Still, there’s no big, significant, intentional reasoning behind this reunion show, or the one that preceded it at Broken World Fest earlier this year, they just… were. It was easy: Broken World Media’s Derrick Shanholtzer-Dvorak reached out to ask if Snowing would want to play the label’s second-annual fest in Pittsburgh. Galm said no, probably not, but asked her to send an email with the details anyway. And when he forwarded it to his bandmates, everyone, weirdly, said yes.

That was going to be it. One show, one city, and Snowing would return to the grave.

But they couldn’t—and didn’t want to—say no to Reject when he asked if they’d consider one final, final go-around at Square of Opposition’s 15-year anniversary fest. “He was always there like a fucking carnival barker, peddling his shit,” Galm laughs, remembering the label manager’s presence at the shows he attended in his youth. “A lot of his first seven-inches and stuff that he put out were all just local hardcore bands, and then he’d go to every show with his distro and sell them to every impressionable kid, so every kid fell in love with all this shit that’s so LV specific.”

It was Reject’s living room where Galm paced the floor as Snowing broke up—calling Dionne, hanging up, calling Brazuk, hanging up. Calling Dionne back. Calling Brazuk back. (“Poor Bean had literally no say.”)

“When we broke up, everyone was pretty sour with each other,” he says. “So it’s cool to get to do it again and be like, hey, we’re all friends. We’re all in really good spots. Everyone’s doing really well in life, you know? And it just seemed like we could do this and have fun.”

Over the last five years, the band has moved on and grown up, committing themselves new projects, musically and otherwise. Dionne played with Dogs on Acid before joining Yankee Bluff. Galm put out an album with Slow Warm Death, released a solo record, Sky of No Stars, in 2013, and earlier this month debuted his latest project, Bad Heaven. Bean just got his architecture degree and is about to get married to his partner; he’s a stepdad to two kids. JR lives in San Francisco, where he’s happily employed by the video game company Electronic Arts, with his three dogs.

“We’re, like, adults now—some of us more than others. I think Nate and I are still catching up to everybody else,” says Galm, adding that he’ll turn 30 in less than two weeks. “We couldn’t do a tour, a big tour, because we wouldn’t have time. Everyone would have to take off work, and it’s just not feasible in 2016, even if it would go really well.”

So no, Snowing isn’t getting back together. They weren’t even really tempted by the offers to reunite at other festivals this summer—of which there were many, when word broke that they were playing another show, from Riot Fest in Chicago, from The Wrecking Ball in Atlanta.

They wanted to end it here, in eastern Pennsylvania, in the town where they met, in a celebration of the label that helped establish them as one of emo’s quintessential bands.

“I’m sure more people are going to come out,” Galm says, gesturing to the handful of kids milling around outside the nondescript space, “but there’s probably like, a couple hundred people here.
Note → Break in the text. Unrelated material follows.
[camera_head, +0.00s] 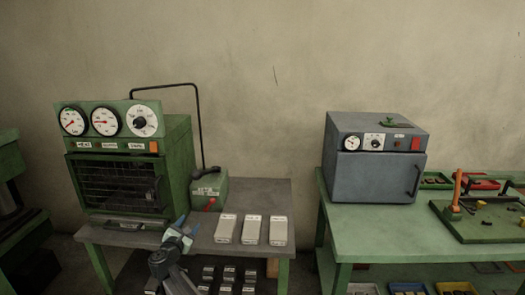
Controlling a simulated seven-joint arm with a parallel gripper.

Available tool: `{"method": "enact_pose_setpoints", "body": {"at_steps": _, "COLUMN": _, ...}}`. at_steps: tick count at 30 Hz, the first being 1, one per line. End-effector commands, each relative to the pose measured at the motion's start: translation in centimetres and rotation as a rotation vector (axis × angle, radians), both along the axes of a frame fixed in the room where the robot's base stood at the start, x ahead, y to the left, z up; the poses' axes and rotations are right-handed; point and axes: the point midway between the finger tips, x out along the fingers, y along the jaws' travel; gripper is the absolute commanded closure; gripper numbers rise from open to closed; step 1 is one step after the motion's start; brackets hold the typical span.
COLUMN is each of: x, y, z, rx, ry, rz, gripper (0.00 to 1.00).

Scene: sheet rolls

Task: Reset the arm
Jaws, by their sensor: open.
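My gripper (183,231) shows at the lower left of the middle, at the front edge of the left table (270,192). It is small in the view, with blue fingertips, and is open with nothing seen between its fingers. My dark arm runs down from it to the bottom edge. Three pale blocks (250,230) lie in a row on the table to the right of my gripper, apart from it.
A green caged machine with dials (178,160) stands behind my gripper, beside a small green box (209,190). A grey oven-like box (372,178) stands on the green right table (375,225). A gap separates the tables. Dark blocks (228,274) sit below the left tabletop.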

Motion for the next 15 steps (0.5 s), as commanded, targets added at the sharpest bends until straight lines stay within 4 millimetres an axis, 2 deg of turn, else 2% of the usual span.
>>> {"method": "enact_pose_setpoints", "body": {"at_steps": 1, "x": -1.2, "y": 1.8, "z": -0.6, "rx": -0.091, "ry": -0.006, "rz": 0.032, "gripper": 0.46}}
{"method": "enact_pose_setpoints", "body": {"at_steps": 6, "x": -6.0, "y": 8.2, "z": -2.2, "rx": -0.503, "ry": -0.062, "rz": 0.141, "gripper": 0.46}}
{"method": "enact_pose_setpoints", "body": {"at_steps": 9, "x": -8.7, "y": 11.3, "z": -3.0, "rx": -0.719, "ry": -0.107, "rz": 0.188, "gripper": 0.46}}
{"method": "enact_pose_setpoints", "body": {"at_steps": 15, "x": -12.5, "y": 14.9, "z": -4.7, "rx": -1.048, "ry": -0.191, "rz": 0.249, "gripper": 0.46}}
It’s not going to be this huge, sell-out crowd, you know?”

“I’m glad we’re doing it this way,” he adds. “For me, personally, and I think for a lot of the other guys, too, it’s righting a wrong. We can’t change history, but it’s making it good.”

“That’s enough. I’d rather we just end it, and be friends, and things are cool, and we don’t try and tarnish some weird legacy.”

Of course, only TV writers get to script their last show, to write a satisfying conclusion, and even they get it wrong about half the time. Three songs into Snowing’s last-ever, wrong-righting set, an overzealous fog machine sets off the Merchant Square Mall smoke alarms. The fire department shows up; a half-hour passes while everyone milled about, hoping the show will go on. This type of thing probably doesn’t happen at the flea market.

And when they finally get the go-ahead to continue, the band launches into “Why Am I Not Going Underwater?” only to have Galm’s mic cut out halfway through the song.

Not that anyone cares. This, too, is a breakup, and breakups are messy, and unpredictable, and inconvenient.

And hey, who knows, really? Maybe in another few years, the timing will be right to try this thing out all over again.